小泉訪朝10年
2002年9月17日の小泉純一郎首相(当時)の北朝鮮訪問から間もなく10年。官房副長官として同行した安倍晋三元首相は時事通信のインタビューに応じ、当時の状況や拉致問題の対応について語った。
-「小泉訪朝」を振り返ってどう思うか。
訪朝の意義は、北朝鮮側に拉致の事実を認めさせ、謝罪させ、5人の被害者、最終的には家族も含めて日本に生還させるための壁を打ち破ることができたということに尽きる。ただ、(事前交渉が)「秘密外交」だったために総力戦になり得なかった。

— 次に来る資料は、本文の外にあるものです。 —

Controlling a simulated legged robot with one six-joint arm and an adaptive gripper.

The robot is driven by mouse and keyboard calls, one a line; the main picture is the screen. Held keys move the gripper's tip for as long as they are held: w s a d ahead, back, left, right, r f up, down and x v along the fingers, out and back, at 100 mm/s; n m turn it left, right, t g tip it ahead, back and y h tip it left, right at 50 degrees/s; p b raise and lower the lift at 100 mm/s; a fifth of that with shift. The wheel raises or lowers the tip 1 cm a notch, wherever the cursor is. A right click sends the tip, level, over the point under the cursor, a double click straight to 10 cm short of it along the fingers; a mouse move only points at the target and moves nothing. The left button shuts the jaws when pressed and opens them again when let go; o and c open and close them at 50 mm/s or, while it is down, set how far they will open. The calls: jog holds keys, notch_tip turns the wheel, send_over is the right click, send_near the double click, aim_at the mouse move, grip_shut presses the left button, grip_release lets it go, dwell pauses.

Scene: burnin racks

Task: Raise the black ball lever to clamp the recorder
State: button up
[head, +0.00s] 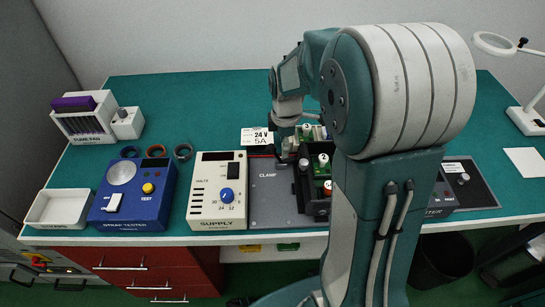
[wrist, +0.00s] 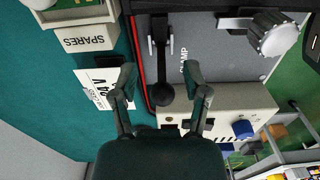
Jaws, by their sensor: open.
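The black ball lever (wrist: 161,92) shows in the wrist view, its arm running up between two pale posts on the grey clamp plate (wrist: 215,60). My gripper (wrist: 158,74) is open, with one finger on each side of the lever in the picture. I see no clear contact with the ball. In the head view my gripper (head: 285,152) is over the back of the clamp plate (head: 268,205) and hides the lever. I cannot tell which part is the recorder.
The cream supply box (head: 218,212) stands left of the plate, with the blue strap tester (head: 122,212) and a white tray (head: 57,208) farther left. A 24 V 5A card (head: 257,136) lies behind. A box marked SPARES (wrist: 88,40) is near my gripper in the wrist view.

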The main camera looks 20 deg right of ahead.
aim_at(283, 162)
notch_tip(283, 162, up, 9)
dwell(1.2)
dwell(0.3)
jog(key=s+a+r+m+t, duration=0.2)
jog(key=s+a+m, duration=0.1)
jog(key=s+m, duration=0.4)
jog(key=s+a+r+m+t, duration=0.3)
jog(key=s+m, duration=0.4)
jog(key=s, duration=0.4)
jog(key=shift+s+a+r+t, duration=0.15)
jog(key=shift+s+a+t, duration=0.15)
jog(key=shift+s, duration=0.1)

準備が十分だったのか、反省点はある。私が日朝平壌宣言の案文を見たのも(平壌行きの)飛行機の中だった。拉致について明示的な言及はなかった。(過去の植民地支配への)補償についても、いくつか意見を言ったが、そのうちに(平壌に)着いた。
-北朝鮮の金正日労働党総書記(故人)が拉致を認める確信は事前になかったか。
全然なかった。
-リスクの高い首脳外交だったのでは。
外交にリスクは付きものだ。政治家がリスクを取る決意をしなければ、困難な外交はできない。(訪朝は)小泉首相の英断だった。
-訪朝前に小泉首相とどんな話をしたのか。
私から「拉致問題は日本の問題だ。日本が強く主張しなければ一切進まない。妥協しないという態度で臨んでもらいたい」と話した。小泉首相もよく分かっていた。平壌宣言を見れば分かるように、賠償方法については事細かに書いてある。あのとき外務省は(拉致問題が全面解決しなくても)1カ月ぐらいで平壌宣言にのっとって国交を正常化させようとしていた。私はとんでもない話だと思った。